US Navy to prepare for Arctic missions

iol scitech march 11 us navy pic AFP US coastguard "U.S.G. Legare" and the US frigate "John L. Hall" are docked at the naval base Vasco Nunez de Balboa in Panama

Washington - The US Navy and Coast Guard need to prepare for more missions in the Arctic, and plan for potential damage to bases from rising sea levels, as global warming increases, the National Research Council said on Thursday.

“Naval forces need to monitor more closely and start preparing now for projected challenges climate change will present in the future,” Frank L. Bowman, a retired Navy admiral who was co-chairman of the committee that wrote the report, said in a statement.

The new analysis noted that ocean sea lanes could be regularly open across the Arctic by 2030 as rising temperatures continue to melt the sea ice. It said the Navy needs to increase its cold-weather training and operations programs so it will be able to protect US interests in the region.

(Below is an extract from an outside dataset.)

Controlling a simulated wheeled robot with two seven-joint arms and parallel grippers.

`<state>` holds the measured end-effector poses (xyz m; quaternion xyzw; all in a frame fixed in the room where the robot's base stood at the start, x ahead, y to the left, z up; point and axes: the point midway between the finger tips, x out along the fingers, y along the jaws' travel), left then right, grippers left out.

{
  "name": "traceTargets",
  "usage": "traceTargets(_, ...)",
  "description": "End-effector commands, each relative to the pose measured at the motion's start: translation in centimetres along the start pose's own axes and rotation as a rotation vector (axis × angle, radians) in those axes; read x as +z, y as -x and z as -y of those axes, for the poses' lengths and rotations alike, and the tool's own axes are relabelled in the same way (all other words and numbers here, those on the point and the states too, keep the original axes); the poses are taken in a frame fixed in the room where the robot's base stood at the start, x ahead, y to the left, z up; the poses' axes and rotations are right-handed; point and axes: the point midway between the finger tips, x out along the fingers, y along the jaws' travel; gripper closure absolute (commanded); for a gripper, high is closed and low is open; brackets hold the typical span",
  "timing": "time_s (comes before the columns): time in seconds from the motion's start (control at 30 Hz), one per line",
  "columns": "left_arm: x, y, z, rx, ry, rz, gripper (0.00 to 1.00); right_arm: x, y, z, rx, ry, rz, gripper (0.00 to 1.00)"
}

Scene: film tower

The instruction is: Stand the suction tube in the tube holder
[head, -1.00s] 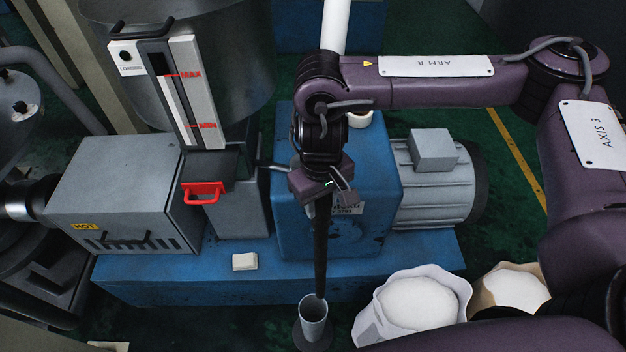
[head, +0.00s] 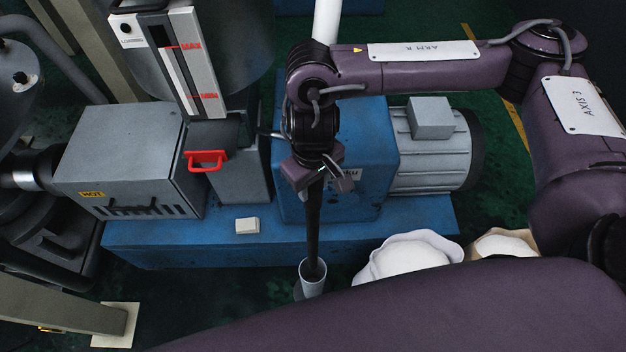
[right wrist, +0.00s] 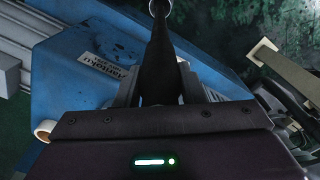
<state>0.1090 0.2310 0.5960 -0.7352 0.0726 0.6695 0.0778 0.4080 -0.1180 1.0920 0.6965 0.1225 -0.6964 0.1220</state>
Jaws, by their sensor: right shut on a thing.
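The suction tube is a long black tube (head: 314,225), nearly upright. My right gripper (head: 319,183) is shut on its upper part. The tube holder is a grey cup (head: 312,289) on the floor in front of the blue base. The tube's lower end is within the holder's mouth, and the tip is hidden; how deep it sits I cannot tell. In the right wrist view my right gripper (right wrist: 160,92) grips the black tube (right wrist: 158,55), which runs to the holder's pale rim at the top edge. My left gripper is not in view.
A blue machine base (head: 200,243) carries a grey box marked HOT (head: 120,160), a red handle (head: 206,159) and a grey motor (head: 435,150). White sacks (head: 410,258) stand right of the holder. My purple arm fills the lower right.

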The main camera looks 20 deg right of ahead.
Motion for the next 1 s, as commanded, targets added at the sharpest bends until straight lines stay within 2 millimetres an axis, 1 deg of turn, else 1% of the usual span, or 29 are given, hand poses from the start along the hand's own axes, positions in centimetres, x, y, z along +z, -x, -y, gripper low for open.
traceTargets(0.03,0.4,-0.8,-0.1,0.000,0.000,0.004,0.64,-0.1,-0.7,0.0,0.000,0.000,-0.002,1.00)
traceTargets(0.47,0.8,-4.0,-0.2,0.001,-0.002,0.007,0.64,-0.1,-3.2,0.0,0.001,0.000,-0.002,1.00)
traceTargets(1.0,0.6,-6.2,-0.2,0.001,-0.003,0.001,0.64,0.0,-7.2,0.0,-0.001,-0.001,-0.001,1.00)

With greater access to the Arctic increased gas and oil exploration is likely, in addition to opening of sea lanes for transportation, the report said.

Global temperatures have been gradually increasing for the last century or so and most atmospheric scientists attribute the change to so-called greenhouse gases released into the atmosphere by industrial and other processes. Polar regions are expected to be especially vulnerable to change, which has been reflected in melting ice caps.

The new study also warns that climate change would bring rising sea levels, potentially accompanied by stronger, more frequent storm surges. This could endanger Navy and Coast Guard installations. An estimated $100 billion of Navy installations would be at risk from sea-level rise of three feet or more, the study said. It called on the Navy, Marine Corps and Coast Guard to coordinate efforts to reduce these hazards.

The report also noted that climate change could put more stress on naval forces providing humanitarian missions around the world.

“Although the future degree and magnitude of climate change on regional scales is uncertain, it's clear that the potential for environmental disasters is on the rise,” said committee co-chair Antonio J. Busalacchi, director of the Earth System Science Interdisciplinary Centre at the University of Maryland. “Naval forces must be prepared to provide more aid and disaster relief in the decades ahead.”

The report from the research council, an arm of the National Academy of Sciences, was requested by the Navy. The academy is an independent agency chartered by Congress to advise the government on scientific matters.